═════ DATA TO USE ═════

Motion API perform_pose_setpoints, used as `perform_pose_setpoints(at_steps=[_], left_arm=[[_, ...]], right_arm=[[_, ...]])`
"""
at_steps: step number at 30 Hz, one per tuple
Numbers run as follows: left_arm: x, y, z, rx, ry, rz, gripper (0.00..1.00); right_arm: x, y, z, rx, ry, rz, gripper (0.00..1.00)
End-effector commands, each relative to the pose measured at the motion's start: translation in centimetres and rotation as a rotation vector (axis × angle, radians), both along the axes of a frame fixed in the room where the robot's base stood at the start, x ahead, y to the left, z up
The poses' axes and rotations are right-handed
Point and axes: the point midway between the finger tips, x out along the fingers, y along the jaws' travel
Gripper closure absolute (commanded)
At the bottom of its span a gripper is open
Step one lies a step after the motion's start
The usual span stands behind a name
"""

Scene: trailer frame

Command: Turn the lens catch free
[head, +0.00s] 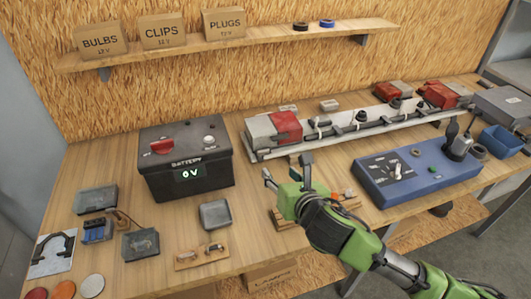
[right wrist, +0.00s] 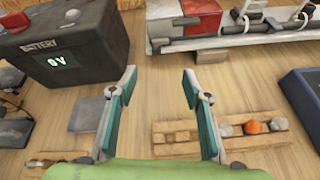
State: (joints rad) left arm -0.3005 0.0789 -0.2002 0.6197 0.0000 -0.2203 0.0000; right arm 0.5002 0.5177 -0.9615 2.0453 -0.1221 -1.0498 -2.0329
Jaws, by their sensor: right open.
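The trailer frame (head: 300,147) is a long pale rail lying along the back of the bench. A lamp with a red lens (head: 286,125) and a grey part beside it sits at its left end; this lens also shows at the top of the right wrist view (right wrist: 198,14). Other red lamps (head: 438,95) sit at the right end. I cannot make out the lens catch clearly. My right gripper (head: 287,168) is open and empty, in front of the frame's left end and apart from it. In the right wrist view its fingers (right wrist: 159,76) have bare bench between them. My left gripper is not in view.
A black battery (head: 187,182) reading 0 V stands left of my right gripper. A blue tester box (head: 430,181) is at the right. A wooden strip with bulbs (right wrist: 185,133) lies below the gripper. Small grey trays (head: 216,213) are at front left. A shelf (head: 270,38) runs above.

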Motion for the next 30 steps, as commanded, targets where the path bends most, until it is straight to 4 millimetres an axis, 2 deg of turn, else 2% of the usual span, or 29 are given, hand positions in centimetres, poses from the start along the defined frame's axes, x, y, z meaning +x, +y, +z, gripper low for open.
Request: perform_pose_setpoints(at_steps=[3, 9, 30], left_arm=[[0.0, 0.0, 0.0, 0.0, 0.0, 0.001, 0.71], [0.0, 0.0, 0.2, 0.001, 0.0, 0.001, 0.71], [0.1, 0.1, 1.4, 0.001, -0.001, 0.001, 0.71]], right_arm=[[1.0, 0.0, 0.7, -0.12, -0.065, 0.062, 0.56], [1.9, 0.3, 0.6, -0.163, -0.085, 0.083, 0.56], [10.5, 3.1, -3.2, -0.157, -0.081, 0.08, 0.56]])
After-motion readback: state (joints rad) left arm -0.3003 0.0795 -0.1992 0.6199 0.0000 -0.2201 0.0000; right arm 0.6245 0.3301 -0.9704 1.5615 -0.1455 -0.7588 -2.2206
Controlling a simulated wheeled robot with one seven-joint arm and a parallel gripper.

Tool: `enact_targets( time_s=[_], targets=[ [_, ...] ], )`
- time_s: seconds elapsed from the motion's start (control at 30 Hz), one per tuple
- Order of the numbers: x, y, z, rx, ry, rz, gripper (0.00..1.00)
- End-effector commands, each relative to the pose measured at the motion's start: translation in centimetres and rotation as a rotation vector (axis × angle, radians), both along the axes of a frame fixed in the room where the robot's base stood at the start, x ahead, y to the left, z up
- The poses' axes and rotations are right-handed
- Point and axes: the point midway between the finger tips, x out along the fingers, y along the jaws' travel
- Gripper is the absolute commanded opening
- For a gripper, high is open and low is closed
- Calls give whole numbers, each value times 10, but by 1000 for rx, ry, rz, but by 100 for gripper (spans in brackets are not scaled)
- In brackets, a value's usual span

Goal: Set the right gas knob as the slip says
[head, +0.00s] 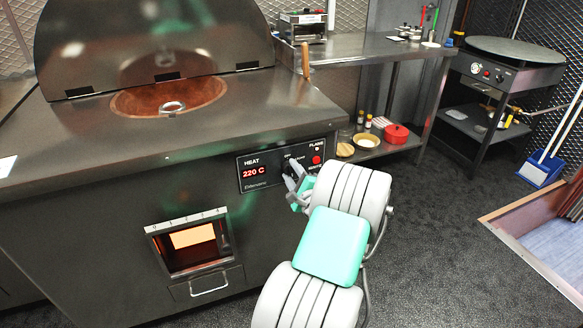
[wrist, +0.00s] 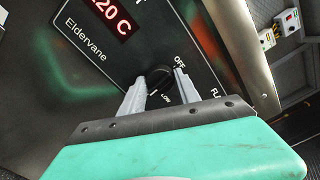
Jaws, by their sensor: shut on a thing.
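A black gas knob (wrist: 158,78) sits on the dark control panel (head: 262,166) of the tandoor, with OFF, LOW and a partly hidden FULL lettered around it. A small pale mark shows on the knob's side near LOW; its exact setting is hard to tell. My gripper (head: 293,178) is at the knob, and in the wrist view its two grey fingers are shut on it from either side. In the head view my fingers mostly hide the knob. A white slip of paper (head: 7,166) lies at the counter's left edge; its writing is not legible.
The panel's red display (head: 254,172) reads 220 C, and a red ignite button (head: 316,160) is right of the knob. A lit firebox window (head: 195,237) is below left. A griddle stand (head: 505,75) with knobs stands far right.

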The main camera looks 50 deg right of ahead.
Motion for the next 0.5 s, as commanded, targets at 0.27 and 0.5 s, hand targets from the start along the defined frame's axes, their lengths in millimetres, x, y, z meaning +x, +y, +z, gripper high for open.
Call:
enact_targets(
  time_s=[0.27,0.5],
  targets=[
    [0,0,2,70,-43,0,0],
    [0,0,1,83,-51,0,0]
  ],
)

═════

- **WHAT THE EXERCISE ASKS**:
Using the entries above, write out exactly the lines from the one with "- Gripper is the absolute commanded opening" through the one with "[wrist, +0.00s]", ends included. Leave out any pictures.

- **RESPONSE TO THE TASK**:
- Gripper is the absolute commanded opening
- For a gripper, high is open and low is closed
- Calls give whole numbers, each value times 10, but by 1000 for rx, ry, rz, but by 100 for gripper (spans in brackets are not scaled)
- In brackets, a value's usual span

Goal: Set the right gas knob as the slip says
[head, +0.00s] 
[wrist, +0.00s] 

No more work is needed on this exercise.